The request
Output the material below unchanged, apart from leaving out the pictures.

Supplied information
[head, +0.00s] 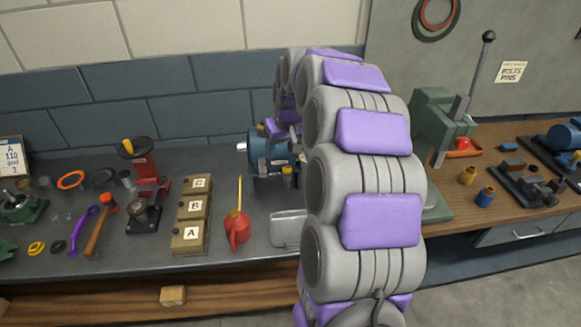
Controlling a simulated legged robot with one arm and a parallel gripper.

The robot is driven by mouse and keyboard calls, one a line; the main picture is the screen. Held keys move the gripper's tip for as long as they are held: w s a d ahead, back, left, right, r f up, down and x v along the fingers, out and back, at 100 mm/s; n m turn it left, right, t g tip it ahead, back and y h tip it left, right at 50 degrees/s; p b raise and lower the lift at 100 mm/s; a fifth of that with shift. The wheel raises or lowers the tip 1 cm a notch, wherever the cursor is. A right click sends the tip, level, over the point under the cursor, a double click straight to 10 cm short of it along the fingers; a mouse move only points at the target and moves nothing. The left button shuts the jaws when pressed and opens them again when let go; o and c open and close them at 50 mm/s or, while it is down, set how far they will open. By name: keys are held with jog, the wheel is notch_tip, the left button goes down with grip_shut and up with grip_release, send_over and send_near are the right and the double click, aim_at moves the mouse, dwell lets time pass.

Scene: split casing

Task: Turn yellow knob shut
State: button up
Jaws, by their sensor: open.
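A blue casing (264,160) with a pale round end on its left stands at the back of the bench, partly hidden by my arm. A small yellow knob-like part (287,170) shows low at its front right; its turned position is too small to tell. Another yellow knob-like part (127,146) tops a red machine (143,163) at the left. My arm arches up and over toward the casing. My gripper (272,130) is at the casing's upper part, small and mostly hidden. It is open, and I cannot tell whether it touches anything.
Boxes A, B and C (191,233) and a red oil can (237,228) stand left of my arm. A clear tray (287,229) lies in front of the casing. A green press (436,125) stands right of my arm. A wooden block (172,295) lies below the bench top.

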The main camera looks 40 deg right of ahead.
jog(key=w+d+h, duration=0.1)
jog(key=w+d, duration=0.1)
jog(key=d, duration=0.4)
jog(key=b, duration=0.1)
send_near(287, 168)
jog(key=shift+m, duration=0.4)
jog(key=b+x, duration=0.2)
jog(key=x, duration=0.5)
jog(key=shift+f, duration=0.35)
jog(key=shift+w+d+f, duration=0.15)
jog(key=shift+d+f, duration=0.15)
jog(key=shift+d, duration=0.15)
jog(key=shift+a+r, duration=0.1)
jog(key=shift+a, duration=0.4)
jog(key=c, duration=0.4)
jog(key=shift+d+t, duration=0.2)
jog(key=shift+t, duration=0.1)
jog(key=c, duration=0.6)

Result of this task
[head, +0.00s] 
Controlling a simulated legged robot with one arm and a parallel gripper.

The robot is driven by mouse and keyboard calls, one a line; the main picture is the screen. Held keys move the gripper's tip for as long as they are held: w s a d ahead, back, left, right, r f up, down and x v along the fingers, out and back, at 100 mm/s; n m turn it left, right, t g tip it ahead, back and y h tip it left, right at 50 degrees/s; p b raise and lower the lift at 100 mm/s; a fifth of that with shift. The wheel raises or lowers the tip 1 cm a notch, wherever the cursor is. A right click sends the tip, level, over the point under the cursor, a double click straight to 10 cm short of it along the fingers; a mouse move only points at the target and moves nothing. The left button shuts the jaws when pressed and opens them again when let go; o and c open and close them at 50 mm/s or, while it is down, set how far they will open. By name: keys are held with jog, the wheel is notch_tip, the left button goes down with grip_shut and up with grip_release, send_over and send_near are the right and the double click, aim_at moves the mouse, dwell lets time pass.

Scene: split casing

Task: Turn yellow knob shut
State: button up
Jaws, by their sensor: open.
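A blue casing (264,160) with a pale round end on its left stands at the back of the bench, partly hidden by my arm. A small yellow knob-like part (287,170) shows low at its front right; its turned position is too small to tell. Another yellow knob-like part (127,146) tops a red machine (143,163) at the left. My arm arches up and over toward the casing. My gripper (272,130) is at the casing's upper part, small and mostly hidden. It is open, and I cannot tell whether it touches anything.
Boxes A, B and C (191,233) and a red oil can (237,228) stand left of my arm. A clear tray (287,229) lies in front of the casing. A green press (436,125) stands right of my arm. A wooden block (172,295) lies below the bench top.

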The main camera looks 40 deg right of ahead.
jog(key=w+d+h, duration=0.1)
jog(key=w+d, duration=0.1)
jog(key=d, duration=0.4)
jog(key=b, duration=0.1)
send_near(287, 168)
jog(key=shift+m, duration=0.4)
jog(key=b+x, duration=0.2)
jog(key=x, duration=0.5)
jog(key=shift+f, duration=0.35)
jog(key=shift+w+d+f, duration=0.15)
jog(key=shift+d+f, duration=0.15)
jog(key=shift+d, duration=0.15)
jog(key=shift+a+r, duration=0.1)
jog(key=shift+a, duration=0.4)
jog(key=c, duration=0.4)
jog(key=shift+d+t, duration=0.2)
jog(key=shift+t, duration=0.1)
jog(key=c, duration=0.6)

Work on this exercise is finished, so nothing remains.